(Records of robot episodes)
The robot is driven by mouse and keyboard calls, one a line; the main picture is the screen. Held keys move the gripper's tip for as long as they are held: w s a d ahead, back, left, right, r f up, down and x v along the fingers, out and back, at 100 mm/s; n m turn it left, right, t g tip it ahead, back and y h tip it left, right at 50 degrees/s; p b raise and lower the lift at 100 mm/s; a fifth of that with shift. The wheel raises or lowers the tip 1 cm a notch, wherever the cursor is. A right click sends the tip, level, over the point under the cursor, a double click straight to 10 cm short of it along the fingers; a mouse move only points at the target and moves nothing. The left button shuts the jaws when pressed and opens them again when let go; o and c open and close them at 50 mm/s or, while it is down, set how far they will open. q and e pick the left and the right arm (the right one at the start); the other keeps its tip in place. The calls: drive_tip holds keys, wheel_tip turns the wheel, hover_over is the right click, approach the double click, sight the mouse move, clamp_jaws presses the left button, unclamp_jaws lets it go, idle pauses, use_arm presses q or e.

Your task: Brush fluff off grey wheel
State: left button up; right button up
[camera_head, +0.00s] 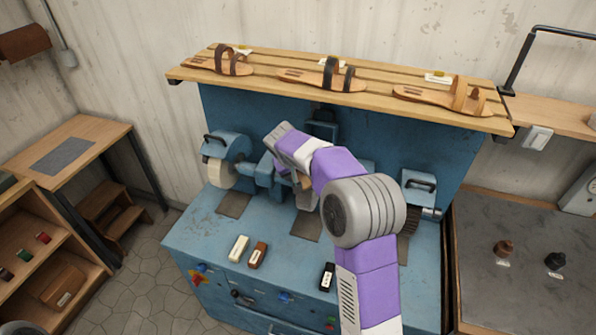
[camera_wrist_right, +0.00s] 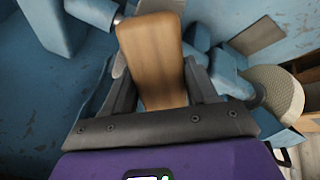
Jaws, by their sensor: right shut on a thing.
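The grey wheel (camera_head: 308,198) sits at the middle of the blue grinding machine in the head view. My right arm hides much of it, and I cannot make out any fluff on it. My right gripper (camera_wrist_right: 152,88) is shut on a brown wooden piece, seemingly the brush handle (camera_wrist_right: 152,45), in the right wrist view. Bristles are not visible there. In the head view the right hand is above and beside the grey wheel, and its fingertips are mostly hidden. I cannot tell whether the brush touches the wheel. My left gripper is not in view.
A cream wheel (camera_head: 221,173) is at the machine's left and a dark brush wheel (camera_head: 411,217) at its right. Several small blocks lie on the machine's front ledge. A shelf with sandals (camera_head: 361,97) overhangs the back. A grey-topped bench (camera_head: 520,225) stands right.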

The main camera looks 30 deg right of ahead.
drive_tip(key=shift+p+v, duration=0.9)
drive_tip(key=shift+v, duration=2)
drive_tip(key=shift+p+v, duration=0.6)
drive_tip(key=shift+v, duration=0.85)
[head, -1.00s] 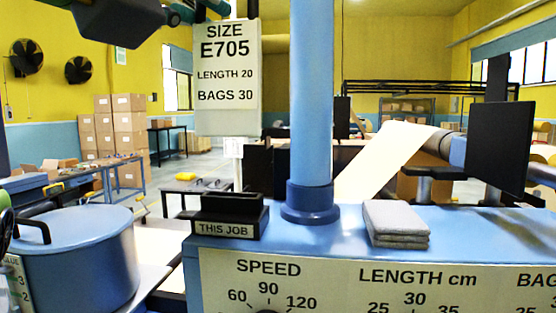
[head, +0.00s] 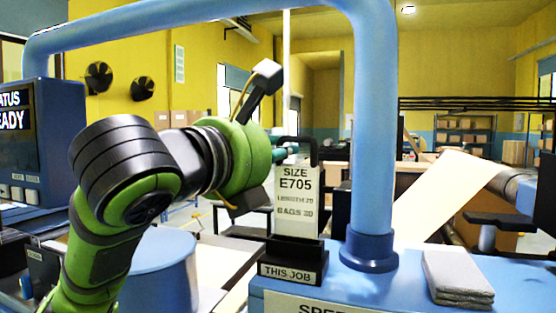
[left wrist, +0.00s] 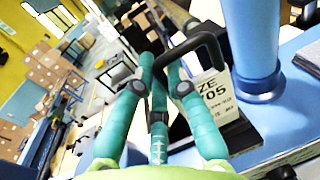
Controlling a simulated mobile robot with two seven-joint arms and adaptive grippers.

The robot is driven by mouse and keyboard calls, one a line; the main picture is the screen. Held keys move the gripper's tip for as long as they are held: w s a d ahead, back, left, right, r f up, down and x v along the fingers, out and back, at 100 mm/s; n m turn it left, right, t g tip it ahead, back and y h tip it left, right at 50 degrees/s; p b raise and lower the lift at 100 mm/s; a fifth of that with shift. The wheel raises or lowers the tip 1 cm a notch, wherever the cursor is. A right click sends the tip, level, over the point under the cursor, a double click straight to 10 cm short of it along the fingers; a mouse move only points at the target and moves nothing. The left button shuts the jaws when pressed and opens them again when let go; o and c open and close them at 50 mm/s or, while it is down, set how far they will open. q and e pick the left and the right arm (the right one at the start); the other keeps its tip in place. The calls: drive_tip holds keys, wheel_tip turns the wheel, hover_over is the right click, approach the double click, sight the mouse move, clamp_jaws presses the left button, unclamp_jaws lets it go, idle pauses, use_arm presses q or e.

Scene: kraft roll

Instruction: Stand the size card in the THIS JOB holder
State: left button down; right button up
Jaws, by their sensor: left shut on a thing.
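The size card (head: 297,208), a pale plate reading SIZE E705, stands upright just above the THIS JOB holder (head: 290,272) in the head view. Its lower edge meets the top of the black holder; I cannot tell whether it sits inside the slot. My left gripper (head: 284,149) is at the card's top, its teal fingers shut on the card's black handle. In the left wrist view the fingers (left wrist: 164,82) are around the handle (left wrist: 197,43), and the card (left wrist: 213,98) is partly hidden behind it. My right gripper is not in view.
A blue post (head: 372,150) rises just right of the holder. A folded grey cloth (head: 457,277) lies on the blue machine top farther right. A blue pot (head: 160,275) stands left, partly behind my arm. A status screen (head: 15,110) is at far left.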

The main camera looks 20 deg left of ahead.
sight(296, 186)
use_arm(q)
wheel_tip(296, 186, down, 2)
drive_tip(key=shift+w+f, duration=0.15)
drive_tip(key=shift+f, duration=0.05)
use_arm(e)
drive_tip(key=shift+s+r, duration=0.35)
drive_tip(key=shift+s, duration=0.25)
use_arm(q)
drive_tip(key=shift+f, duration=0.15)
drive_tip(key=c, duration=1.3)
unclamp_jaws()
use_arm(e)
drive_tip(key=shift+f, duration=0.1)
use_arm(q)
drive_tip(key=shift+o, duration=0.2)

### [GIVEN TASK]
Find the count of lines in the data above where the string "State" occurs. Provide that number alone.

### [FINISHED ANSWER]
2